In 1988, he and his wife called Stevens County law enforcement, worried that the girl they were baby-sitting was being abused at her home.
The state’s child welfare system quickly took the girl into custody, and Baird considered the matter closed.
This week, he was shocked to learn that the girl’s care provider, 50-year-old Carole Ann DeLeon, received a foster-care license in 1996 despite the incident. DeLeon is now the suspect in a homicide investigation into the death of her adopted 7-year-old son, Tyler DeLeon. The state removed four other children from DeLeon’s care last month.
DeLeon was able to get the license because the state’s Child Protective Services destroyed any trace of the record as part of the routine expunging of old records, officials said.
“How in the heck can that happen with everything I saw?” Baird said Friday. “You’re dealing with the responsibility for the life of a child.”

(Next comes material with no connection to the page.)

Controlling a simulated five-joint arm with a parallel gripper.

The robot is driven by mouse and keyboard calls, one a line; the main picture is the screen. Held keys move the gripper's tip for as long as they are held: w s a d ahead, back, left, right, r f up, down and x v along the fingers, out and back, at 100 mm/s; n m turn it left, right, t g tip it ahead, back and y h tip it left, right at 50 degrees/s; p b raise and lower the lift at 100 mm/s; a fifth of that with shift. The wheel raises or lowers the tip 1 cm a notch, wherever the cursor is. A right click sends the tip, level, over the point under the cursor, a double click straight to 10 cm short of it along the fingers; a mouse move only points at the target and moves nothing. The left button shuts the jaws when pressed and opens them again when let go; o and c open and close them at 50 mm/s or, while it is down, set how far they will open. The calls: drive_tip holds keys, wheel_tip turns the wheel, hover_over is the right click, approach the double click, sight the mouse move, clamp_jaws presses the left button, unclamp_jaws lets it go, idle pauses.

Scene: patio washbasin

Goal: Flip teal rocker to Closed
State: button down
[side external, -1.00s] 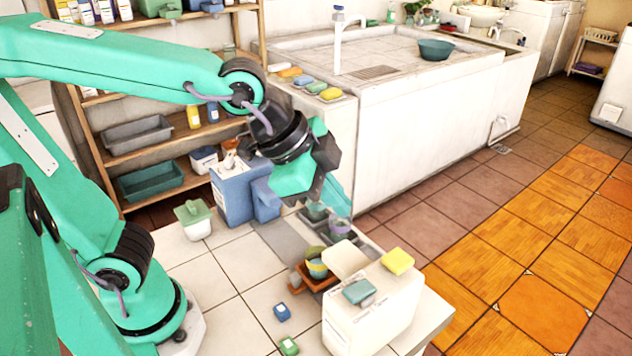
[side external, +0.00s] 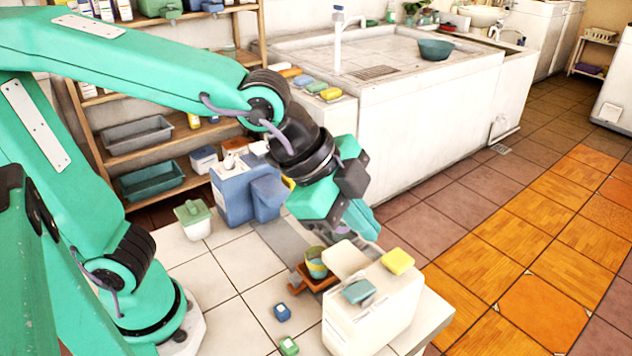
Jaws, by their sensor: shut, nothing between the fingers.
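The teal rocker (side external: 357,291) is a small teal block on top of the white box (side external: 372,318), towards its near left side. It seems tilted, but its exact position and the label beside it are too small to read. My gripper (side external: 362,232) is shut and empty. It hangs above and behind the white box, apart from the teal rocker. Its fingers hide part of the tiled surface behind the box.
A yellow block (side external: 397,261) sits on the white box's far right. A striped cup (side external: 316,262) stands in an orange-brown tray (side external: 302,281) beside the box. A blue box (side external: 234,190) stands behind.

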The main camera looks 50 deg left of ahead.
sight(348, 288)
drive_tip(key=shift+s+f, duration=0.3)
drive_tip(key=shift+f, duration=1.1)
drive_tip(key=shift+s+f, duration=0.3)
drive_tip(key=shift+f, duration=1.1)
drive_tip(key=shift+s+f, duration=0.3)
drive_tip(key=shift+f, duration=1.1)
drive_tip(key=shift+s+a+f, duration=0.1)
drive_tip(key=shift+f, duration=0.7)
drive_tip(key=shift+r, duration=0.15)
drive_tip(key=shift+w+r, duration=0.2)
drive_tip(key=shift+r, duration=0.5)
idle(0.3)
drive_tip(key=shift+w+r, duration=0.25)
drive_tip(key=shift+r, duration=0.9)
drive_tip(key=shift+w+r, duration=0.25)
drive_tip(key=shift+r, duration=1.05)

Each year, the state destroys tens of thousands of pages of foster-parent documents at a giant warehouse in Western Washington and under the direction of state officials. The state routinely discards records more than six years old – unless a child welfare worker marks the records for safekeeping.
“We have to have a reason to keep them,” said Connie Morlin, a regional supervisor with the state’s foster care program. “We had people who had been investigated for allegations of abuse and neglect, and it stayed on their record indefinitely.”

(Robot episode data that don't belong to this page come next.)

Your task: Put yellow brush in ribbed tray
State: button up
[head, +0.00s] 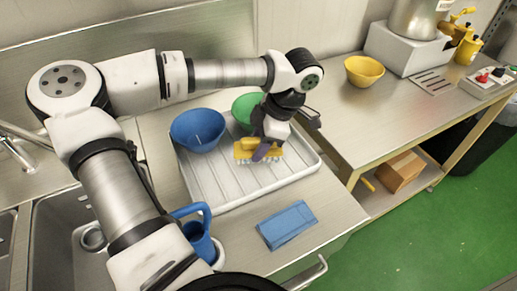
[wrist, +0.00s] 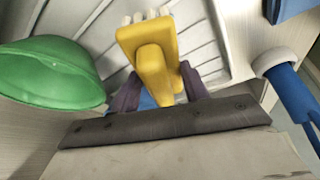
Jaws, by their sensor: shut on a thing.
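The yellow brush (head: 243,151) has a yellow back and handle and white bristles pointing down. My gripper (head: 264,151) is shut on its handle. In the wrist view the brush (wrist: 150,52) stands out between the two dark fingers of my gripper (wrist: 154,95). The white ribbed tray (head: 215,187) lies on the steel counter, and its ribs also show in the wrist view (wrist: 198,35). The brush is over the right-middle part of the tray, with its bristles close to the tray floor. I cannot tell whether they touch it.
A blue bowl (head: 198,131) and a green bowl (head: 246,108) are at the tray's back. A sink (head: 62,225) is at left. The tray's front part is clear.

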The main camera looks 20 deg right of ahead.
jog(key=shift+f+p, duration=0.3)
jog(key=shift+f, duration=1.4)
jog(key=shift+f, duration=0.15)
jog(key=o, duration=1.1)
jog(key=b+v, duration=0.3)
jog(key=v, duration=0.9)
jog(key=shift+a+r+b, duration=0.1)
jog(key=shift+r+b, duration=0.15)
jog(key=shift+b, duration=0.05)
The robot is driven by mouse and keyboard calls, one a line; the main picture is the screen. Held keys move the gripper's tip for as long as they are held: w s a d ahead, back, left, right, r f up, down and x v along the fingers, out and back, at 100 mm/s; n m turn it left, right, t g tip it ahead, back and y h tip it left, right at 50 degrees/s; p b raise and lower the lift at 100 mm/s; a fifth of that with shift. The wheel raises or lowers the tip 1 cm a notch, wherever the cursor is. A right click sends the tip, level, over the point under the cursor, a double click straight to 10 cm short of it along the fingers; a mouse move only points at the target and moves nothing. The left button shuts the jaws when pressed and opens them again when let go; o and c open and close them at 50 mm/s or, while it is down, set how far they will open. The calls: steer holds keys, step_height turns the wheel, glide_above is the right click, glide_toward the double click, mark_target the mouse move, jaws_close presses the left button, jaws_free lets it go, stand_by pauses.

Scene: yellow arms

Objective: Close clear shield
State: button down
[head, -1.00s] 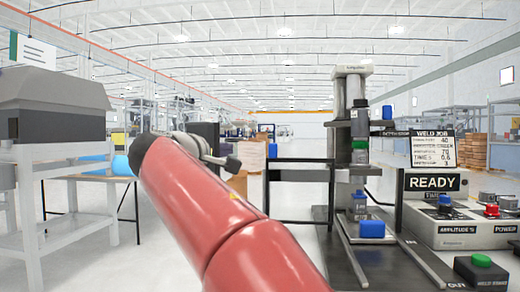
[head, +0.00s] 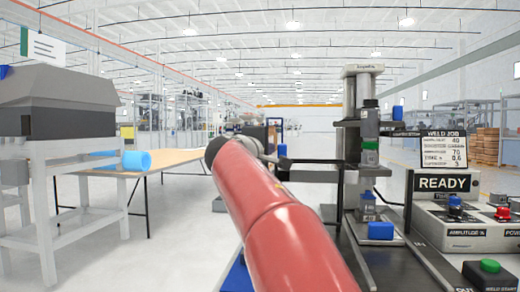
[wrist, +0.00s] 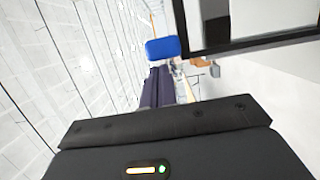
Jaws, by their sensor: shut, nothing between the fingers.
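The clear shield (head: 312,160) is a see-through panel in a black frame, standing out to the left of the welding press in the head view. Its frame also fills the top right of the wrist view (wrist: 262,42). A blue handle (wrist: 163,48) is at the frame's outer edge, and it shows small in the head view (head: 282,150). My gripper (wrist: 160,70) is shut and empty, its dark fingers pointing at the handle. The tips look close to it; I cannot tell whether they touch. My red arm hides the lower shield in the head view.
The press column (head: 363,105) stands right of my arm, with a blue block (head: 381,230) on its base. A control box (head: 460,225) reading READY and a green button (head: 490,266) are at the right. A table (head: 160,165) and grey cabinet (head: 55,98) stand left, with open floor between.

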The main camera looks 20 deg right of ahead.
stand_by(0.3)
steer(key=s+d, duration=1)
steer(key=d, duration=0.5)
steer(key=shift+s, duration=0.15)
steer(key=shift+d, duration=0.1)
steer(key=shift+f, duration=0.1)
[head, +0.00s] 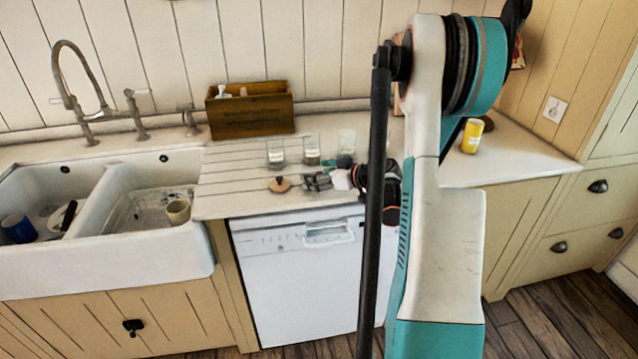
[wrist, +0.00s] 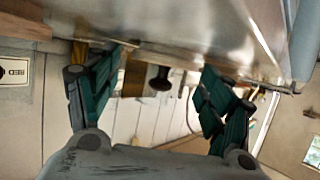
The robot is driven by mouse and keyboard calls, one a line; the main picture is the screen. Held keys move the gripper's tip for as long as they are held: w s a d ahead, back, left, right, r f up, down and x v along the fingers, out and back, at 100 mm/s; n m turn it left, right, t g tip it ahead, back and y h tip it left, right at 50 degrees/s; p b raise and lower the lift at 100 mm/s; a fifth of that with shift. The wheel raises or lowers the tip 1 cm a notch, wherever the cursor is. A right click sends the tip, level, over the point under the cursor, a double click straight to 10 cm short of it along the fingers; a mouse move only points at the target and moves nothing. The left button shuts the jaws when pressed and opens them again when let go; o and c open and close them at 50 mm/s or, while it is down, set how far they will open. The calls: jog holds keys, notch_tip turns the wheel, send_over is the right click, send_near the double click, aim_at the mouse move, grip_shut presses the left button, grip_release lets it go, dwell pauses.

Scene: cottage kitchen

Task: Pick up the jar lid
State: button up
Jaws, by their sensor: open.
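The jar lid (head: 279,185) is a small brown disc with a knob on top. It lies on the pale worktop near its front edge, left of my gripper (head: 311,182) in the head view. My gripper is low over the worktop, pointing left at the lid, with a small gap between them. In the wrist view my gripper (wrist: 160,70) has its two green-padded fingers spread wide, with nothing held. A small dark knobbed shape (wrist: 160,79) shows between the fingers, apart from both; it appears to be the lid, seen nearly edge-on. The picture is upside down there.
Several glass jars (head: 311,151) stand just behind the lid. A wooden box (head: 250,110) is at the wall. The sink (head: 100,215) with a mug (head: 178,211) lies left. A yellow can (head: 472,136) stands right of my arm. The ribbed worktop left of the lid is clear.

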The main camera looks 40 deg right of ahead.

Morlin said some people were denied jobs because of allegations in their files that may not have been true – calls from spouses in child custody disputes, angry neighbors or others who made accusations without evidence.
But in the case of a 12-year-old girl in DeLeon’s care, identified in documents only as Mary, the state destroyed a record of an incident deemed serious enough that the girl was removed from the home, according to court records.

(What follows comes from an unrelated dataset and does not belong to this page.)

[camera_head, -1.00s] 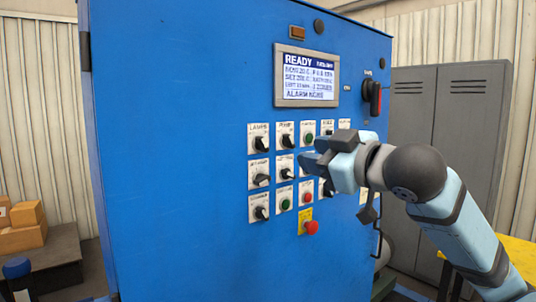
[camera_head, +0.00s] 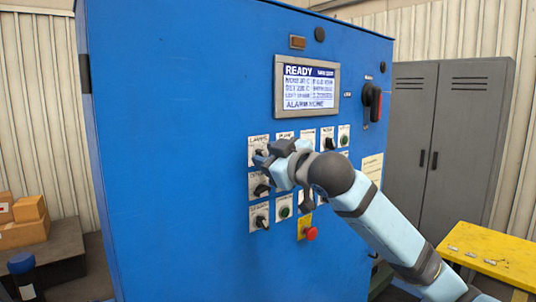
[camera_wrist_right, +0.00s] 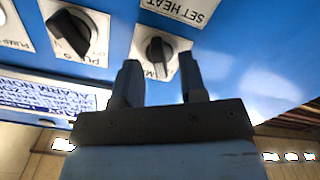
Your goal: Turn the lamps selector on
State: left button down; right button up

A state report said the girl’s injuries were “shocking.” A physician found belt marks on the girl’s thighs, rope burns on her wrists and cuts and bruises that indicated she had been repeatedly struck, according to court records.
Mary told officials that DeLeon and her boyfriend had bound her wrists and left her in a basement for 10 hours as punishment for eating three packages of cheese.
Today, Child Protective Services is aware of the occurrence only because the Stevens County Sheriff’s Department kept an incident report. When 7-year-old Tyler died in January, a longtime deputy remembered DeLeon’s name and pulled the file, sheriff’s Capt. Michael George said.
“We don’t try to destroy anything that is unsolved of a criminal nature,” said George, who plans to forward the case to Prosecutor Jerry Wetle on Tuesday.
As Stevens County tries to unravel details of the criminal case, state officials have launched investigations into how DeLeon secured the foster-parent license and whether CPS should have removed Tyler DeLeon from the home after multiple allegations of injuries.
Morlin said none of the allegations against DeLeon since 1996 was “founded,” meaning the agency did not believe child abuse or neglect had occurred.
A 21-year-old woman who allowed DeLeon to adopt her daughter born six months ago described DeLeon on Friday as a “perfect mother.”
The woman researched several families before settling on DeLeon, who allows her to visit the infant every week and during holidays.
“By seeing the other kids, I’ve developed a relationship with them, too,” said the woman, who spoke on condition of anonymity. “They are a loving family. They just love each other to death.”
Mike Bradford, 26, a relative of Tyler’s, said he’s known DeLeon for about five years. “She’s a great lady.”
Bradford, who often visits the DeLeon home, said Tyler had been sick with the flu for about a week before he died. In fact, Bradford believes Tyler passed the flu to him.
Both Bradford and the young mother believe DeLeon should have all the children returned.
“She’s taking care of my baby just fine,” the woman said. “There is no reason she wouldn’t take care of the other kids just the same.”
Officials at Lake Spokane Elementary School, where Tyler attended, reported concerns about the boy’s health to Child Protective Services. DeLeon asked the school to closely monitor Tyler’s eating and drinking and to punish the boy if he drank his milk before lunch.
A school employee told a sheriff’s detective that DeLeon told her to “push Tyler away if he initiated any affection to her because he was just using that to be in control,” according to a Sheriff’s Department report written last month.
The Sheriff’s Department also investigated DeLeon’s adult daughter, Christina Burns-DeLeon, who lived at the home. Tyler told school officials that Burns-DeLeon once kicked him down a flight of stairs, according to court documents.
Frank Silva, Carole Ann DeLeon’s brother, said Burns-DeLeon operated a day care at the home in rural southern Stevens County. She baby-sat Tyler on the day of his death, Bradford said.
An official with the state’s child-care licensing agency said she could find no record that Burns-DeLeon is a licensed provider.
The school alerted social workers about bruises covering the boy’s face on Jan. 4. CPS did not visit Tyler at home in the nine days leading up to his death Jan. 13.
The agency said workers have 10 days to respond to a report. Gov. Christine Gregoire’s office released a statement Friday calling the 10-day time frame “unacceptable.”